[Mesa-dev] Ideas on loop unrolling, loop examples, and my GSoC-blog

Mon Jun 1 03:15:15 PDT 2015

Hi,

On 05/29/2015 07:04 PM, Connor Abbott wrote:
> On Fri, May 29, 2015 at 6:23 AM, Eero Tamminen
> <eero.t.tamminen at intel.com> wrote:
>> On 05/28/2015 10:19 PM, Thomas Helland wrote:
>>>
>>> One more thing;
>>> Is there a limit where the loop body gets so large that we
>>> want to decide that "gah, this sucks, no point in unrolling this"?
>>> I imagine as the loops get large there will be a case of
>>> diminishing returns from the unrolling?
>>
>>
>> I think only backend can say something to that.   You e.g. give backend
>> unrolled and non-unrolled versions and backend decides which one is better
>> (after applying additional optimizations)...
>
> I don't really think it's going to be too good of an idea to do that,
> mainly because it means you'd be duplicating a lot of work for the
> normal vs. unrolled versions, and there might be some really large
> loops where generating the unrolled version is going to kill your CPU
> -- doing any amount of work that's proportional to the number of times
> the loop runs, without any limit, seems like a recipe for disaster.

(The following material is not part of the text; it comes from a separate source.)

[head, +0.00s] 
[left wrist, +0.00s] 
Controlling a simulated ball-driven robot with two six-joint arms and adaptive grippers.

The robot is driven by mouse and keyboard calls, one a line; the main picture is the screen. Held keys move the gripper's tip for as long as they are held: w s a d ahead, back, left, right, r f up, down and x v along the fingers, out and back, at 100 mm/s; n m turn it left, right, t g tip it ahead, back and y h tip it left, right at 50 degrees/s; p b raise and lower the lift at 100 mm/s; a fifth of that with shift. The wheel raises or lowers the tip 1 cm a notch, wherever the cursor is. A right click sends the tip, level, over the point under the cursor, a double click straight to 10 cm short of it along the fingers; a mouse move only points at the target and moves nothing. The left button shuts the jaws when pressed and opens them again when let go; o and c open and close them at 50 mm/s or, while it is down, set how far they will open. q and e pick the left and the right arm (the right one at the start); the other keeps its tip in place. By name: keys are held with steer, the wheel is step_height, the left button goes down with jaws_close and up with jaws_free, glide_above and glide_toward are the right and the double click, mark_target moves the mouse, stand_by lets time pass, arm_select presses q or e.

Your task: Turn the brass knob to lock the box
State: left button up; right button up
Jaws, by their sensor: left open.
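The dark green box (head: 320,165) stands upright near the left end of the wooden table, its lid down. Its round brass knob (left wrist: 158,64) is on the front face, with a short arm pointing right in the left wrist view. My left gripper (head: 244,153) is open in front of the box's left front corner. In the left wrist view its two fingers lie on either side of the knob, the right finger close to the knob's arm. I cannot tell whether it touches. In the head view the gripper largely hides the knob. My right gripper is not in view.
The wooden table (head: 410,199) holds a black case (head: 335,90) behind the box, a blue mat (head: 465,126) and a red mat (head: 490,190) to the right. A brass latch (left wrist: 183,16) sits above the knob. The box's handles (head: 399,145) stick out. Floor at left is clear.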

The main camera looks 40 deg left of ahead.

Sure it should have sanity bounds, but my point was more that it depends 
on many factors and even backend doesn't necessarily know about all the 
factors up front either, because some of them depend on the passes done 
by the backend.

> In GLSL IR, we've been fairly lax about figuring out when unrolling is
> helpful and unhelpful -- we just have a simple "node count" plus a
> threshold (as well as a few other heuristics). In NIR, we could
> similarly have an instruction count plus a threshold and port over the
> heuristics to whatever extent possible.  We do have some logic for
> figuring out if an array access is constant after unrolling, and it
> seems like we'd want to keep that around. The next level of
> sophistication, I guess, is to give the backend a callback to give an
> estimation of the execution cost of certain operations. For example,
> unless a negate/absolute value instruction is used by something that
> can't handle the modifier, then on i965 the cost of those instructions
> would be 0. I think that would get us most of the way there to
> something accurate, without needing to do an undue amount of work (in
> terms of CPU time and man-effort).

Some factors affecting whether to unroll or not:
- which one can make pull into push
- which one allows using higher SIMD mode
- which one can do better latency compensation / scheduling
   for memory accesses (e.g. texture fetches)
- instruction count
- instruction cache size
- cycles (when they differ between instructions)

How much of this information frontend has or can request from backend 
without it needing to actually compile both versions?

	- Eero

(In offline compiler compilation CPU usage would be less of an issue.)